I do not believe in the “trickle-down” formula as the best approach to the sharing of increased national wealth. Sharing has to be programmed and focused in the same way that irrigation water has to be so channeled so that all farms, whether close to or far away from the main irrigation canal, get enough water to nourish their plants.

Money or wealth is like irrigation or potable water: It flows only to areas where access is built-in through canals or pipelines.

My Administration is putting these pipelines in place. We need to ensure that the wealth of this nation is not stored in a dam reserved for the use of only a few haciendas and exclusive villages. To energize the countryside and increase productivity, we have to channel that wealth to those who need it most.

Distributive justice

That rechanneling I call people empowerment. Some call it “distributive justice.” But whatever be the label, it is the best deterrent to political instability, the best insurance against insurgency, and the best binder for our social cohesion. It is the right and the just response to conditions which, if unmitigated, could lead to renewed dissidence and increased criminality.

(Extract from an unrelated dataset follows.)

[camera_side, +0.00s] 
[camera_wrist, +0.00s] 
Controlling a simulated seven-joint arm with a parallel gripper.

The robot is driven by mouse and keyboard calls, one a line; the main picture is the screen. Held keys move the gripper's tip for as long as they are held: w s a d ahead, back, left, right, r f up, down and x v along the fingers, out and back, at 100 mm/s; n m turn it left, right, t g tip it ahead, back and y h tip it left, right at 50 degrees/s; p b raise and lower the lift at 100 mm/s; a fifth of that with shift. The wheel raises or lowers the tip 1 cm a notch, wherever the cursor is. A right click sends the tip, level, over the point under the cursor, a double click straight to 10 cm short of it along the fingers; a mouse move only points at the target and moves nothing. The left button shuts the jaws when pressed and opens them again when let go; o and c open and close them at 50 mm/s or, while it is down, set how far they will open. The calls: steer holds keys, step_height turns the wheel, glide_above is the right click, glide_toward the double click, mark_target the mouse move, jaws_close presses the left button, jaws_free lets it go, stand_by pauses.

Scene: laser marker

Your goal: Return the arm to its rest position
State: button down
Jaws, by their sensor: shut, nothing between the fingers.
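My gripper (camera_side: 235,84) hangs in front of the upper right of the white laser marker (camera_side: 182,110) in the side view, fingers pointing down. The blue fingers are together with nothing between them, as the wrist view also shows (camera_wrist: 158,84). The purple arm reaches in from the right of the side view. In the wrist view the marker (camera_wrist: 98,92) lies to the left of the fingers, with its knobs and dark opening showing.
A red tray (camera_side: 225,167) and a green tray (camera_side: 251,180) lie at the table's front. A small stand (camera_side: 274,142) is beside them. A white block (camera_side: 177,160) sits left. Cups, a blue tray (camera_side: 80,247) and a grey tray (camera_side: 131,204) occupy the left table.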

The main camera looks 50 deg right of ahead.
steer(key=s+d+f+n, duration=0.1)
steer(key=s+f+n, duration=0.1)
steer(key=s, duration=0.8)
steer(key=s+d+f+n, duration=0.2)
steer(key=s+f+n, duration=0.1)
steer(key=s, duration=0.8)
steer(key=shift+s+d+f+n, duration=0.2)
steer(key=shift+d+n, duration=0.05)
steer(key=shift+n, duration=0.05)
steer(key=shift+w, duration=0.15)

Let me take this occasion, then, to invite all of you to come on board and join the second phase of my Administration’s economic growth program.

Our social reform agenda, combined with my Government’s solid commitment to export development, should see us through to genuine and sustainable progress.

Exports must mean more than selling products abroad and earning dollars in the process. Every item we sell, every deal we transact, every trade mission we undertake, must mean another chance at a better life for all our countrymen.

Like the great explorers of old, those of you in the export sector have this rare privilege and opportunity to lead us into a voyage of discovery and conquest—not only for one’s own fame and fortune, but for the good of the nation as a whole.